-- start Dataset extract --

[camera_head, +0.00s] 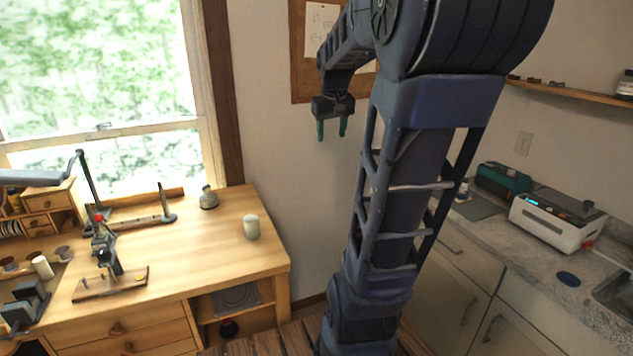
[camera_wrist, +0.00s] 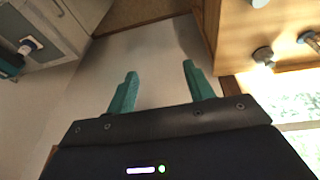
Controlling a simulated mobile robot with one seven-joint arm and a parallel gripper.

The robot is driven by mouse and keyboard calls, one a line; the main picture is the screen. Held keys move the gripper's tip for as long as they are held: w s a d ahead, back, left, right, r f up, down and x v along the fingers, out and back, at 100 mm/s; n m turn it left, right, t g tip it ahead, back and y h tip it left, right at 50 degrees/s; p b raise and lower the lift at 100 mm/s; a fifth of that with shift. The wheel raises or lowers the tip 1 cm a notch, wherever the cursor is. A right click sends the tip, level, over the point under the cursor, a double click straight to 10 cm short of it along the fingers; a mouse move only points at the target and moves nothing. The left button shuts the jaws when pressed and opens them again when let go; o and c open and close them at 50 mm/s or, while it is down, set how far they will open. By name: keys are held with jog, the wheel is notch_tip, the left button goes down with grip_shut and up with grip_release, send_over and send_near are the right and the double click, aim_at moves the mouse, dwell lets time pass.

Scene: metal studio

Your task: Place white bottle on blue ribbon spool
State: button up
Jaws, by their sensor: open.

-- end Dataset extract --

Please quote the lines of the material, beginning with the first and ending with the one that contains "Controlling a simulated", exactly as written and without any pictures.

[camera_head, +0.00s] 
[camera_wrist, +0.00s] 
Controlling a simulated mobile robot with one seven-joint arm and a parallel gripper.

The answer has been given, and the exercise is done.